Task objective - Identify the line that contains "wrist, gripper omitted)" in the material. Output it and every line after it, unchanged, through the end.

Stored records -
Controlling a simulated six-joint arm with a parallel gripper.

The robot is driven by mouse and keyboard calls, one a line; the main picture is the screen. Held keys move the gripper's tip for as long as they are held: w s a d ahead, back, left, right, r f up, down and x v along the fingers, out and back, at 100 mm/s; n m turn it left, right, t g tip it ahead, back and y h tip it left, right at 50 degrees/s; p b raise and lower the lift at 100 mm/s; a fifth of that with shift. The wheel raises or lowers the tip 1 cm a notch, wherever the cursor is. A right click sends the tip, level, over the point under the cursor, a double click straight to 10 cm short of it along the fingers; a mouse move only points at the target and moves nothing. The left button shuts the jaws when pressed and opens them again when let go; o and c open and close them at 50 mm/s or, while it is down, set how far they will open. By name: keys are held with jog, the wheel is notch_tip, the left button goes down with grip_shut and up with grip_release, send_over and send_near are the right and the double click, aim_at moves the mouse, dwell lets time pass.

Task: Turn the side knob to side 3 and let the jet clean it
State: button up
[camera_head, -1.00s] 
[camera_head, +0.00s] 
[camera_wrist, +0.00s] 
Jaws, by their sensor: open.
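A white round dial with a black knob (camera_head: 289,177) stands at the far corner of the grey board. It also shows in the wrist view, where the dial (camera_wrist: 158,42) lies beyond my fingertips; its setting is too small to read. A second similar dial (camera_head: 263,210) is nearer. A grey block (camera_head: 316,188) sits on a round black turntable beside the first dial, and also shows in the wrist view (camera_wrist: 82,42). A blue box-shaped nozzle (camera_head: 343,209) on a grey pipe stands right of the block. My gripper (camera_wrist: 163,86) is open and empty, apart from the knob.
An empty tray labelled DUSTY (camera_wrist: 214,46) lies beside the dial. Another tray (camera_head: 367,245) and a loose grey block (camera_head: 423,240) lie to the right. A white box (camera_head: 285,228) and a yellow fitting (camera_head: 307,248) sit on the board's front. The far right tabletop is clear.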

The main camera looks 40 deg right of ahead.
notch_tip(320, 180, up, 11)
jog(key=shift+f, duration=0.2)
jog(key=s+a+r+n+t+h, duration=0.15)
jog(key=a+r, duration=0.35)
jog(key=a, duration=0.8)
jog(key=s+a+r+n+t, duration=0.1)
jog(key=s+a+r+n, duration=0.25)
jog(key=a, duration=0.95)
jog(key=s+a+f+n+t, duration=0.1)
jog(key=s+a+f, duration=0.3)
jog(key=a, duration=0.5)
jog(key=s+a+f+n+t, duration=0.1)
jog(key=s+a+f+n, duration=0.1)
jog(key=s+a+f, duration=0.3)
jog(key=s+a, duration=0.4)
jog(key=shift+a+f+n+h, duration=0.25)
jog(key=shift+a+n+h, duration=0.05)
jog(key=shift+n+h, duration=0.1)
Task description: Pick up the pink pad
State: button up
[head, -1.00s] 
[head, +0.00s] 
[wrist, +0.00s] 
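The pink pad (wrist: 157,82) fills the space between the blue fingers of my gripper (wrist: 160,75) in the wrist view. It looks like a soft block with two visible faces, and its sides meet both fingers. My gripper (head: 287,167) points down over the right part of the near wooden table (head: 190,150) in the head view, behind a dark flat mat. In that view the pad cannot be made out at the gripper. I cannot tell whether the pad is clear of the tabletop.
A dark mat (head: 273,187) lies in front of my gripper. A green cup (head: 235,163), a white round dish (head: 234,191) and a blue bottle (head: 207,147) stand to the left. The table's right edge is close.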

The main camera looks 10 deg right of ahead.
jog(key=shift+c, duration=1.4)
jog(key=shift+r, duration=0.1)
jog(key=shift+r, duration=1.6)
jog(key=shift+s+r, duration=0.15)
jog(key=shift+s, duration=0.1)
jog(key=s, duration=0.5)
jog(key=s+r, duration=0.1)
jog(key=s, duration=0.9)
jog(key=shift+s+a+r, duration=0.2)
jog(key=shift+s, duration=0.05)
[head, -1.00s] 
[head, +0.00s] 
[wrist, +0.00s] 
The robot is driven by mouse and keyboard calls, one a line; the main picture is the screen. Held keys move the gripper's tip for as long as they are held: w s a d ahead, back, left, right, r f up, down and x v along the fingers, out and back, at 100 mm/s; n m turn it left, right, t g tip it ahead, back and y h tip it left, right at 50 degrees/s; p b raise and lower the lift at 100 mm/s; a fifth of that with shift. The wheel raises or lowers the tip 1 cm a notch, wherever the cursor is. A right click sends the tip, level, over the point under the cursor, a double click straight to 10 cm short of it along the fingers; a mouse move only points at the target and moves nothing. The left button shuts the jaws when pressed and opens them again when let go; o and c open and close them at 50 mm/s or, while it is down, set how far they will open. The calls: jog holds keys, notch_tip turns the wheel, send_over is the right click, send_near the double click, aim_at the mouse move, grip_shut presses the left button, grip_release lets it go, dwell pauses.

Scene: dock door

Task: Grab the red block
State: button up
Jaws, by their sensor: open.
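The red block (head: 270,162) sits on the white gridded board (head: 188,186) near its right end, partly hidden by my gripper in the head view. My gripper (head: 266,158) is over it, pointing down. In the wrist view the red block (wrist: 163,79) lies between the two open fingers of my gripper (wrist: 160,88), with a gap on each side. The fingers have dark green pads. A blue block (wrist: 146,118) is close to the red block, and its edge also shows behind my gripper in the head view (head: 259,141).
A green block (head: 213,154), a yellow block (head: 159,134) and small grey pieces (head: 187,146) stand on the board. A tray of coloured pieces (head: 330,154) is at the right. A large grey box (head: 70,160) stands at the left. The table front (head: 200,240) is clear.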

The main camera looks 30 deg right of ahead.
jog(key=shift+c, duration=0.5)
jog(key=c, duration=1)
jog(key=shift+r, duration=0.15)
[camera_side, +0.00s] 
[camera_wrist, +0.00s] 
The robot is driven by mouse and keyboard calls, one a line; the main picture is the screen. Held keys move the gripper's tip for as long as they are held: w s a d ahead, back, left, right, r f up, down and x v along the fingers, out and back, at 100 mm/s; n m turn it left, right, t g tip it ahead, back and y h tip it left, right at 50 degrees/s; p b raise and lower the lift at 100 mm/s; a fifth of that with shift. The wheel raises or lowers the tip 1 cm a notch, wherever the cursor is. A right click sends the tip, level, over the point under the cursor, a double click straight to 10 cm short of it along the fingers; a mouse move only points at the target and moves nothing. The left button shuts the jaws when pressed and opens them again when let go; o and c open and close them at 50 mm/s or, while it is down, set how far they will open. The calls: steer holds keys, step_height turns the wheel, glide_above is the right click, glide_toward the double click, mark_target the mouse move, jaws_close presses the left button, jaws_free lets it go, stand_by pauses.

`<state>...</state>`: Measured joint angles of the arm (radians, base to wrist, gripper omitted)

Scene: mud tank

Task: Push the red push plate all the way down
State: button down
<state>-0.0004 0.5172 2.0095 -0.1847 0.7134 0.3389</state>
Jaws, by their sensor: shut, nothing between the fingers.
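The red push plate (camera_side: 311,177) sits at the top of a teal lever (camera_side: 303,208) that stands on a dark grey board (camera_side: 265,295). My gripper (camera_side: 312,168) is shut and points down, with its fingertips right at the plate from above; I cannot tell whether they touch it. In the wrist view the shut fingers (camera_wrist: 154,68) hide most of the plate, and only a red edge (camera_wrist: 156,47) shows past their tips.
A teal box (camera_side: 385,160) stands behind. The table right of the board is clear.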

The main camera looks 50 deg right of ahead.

Response to the task -
`<state>...</state>`: Measured joint angles of the arm (radians, base to wrist, gripper omitted)

Scene: mud tank

Task: Push the red push plate all the way down
State: button down
<state>-0.0004 0.5172 2.0095 -0.1847 0.7134 0.3389</state>
Jaws, by their sensor: shut, nothing between the fingers.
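The red push plate (camera_side: 311,177) sits at the top of a teal lever (camera_side: 303,208) that stands on a dark grey board (camera_side: 265,295). My gripper (camera_side: 312,168) is shut and points down, with its fingertips right at the plate from above; I cannot tell whether they touch it. In the wrist view the shut fingers (camera_wrist: 154,68) hide most of the plate, and only a red edge (camera_wrist: 156,47) shows past their tips.
A teal box (camera_side: 385,160) stands behind. The table right of the board is clear.

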The main camera looks 50 deg right of ahead.

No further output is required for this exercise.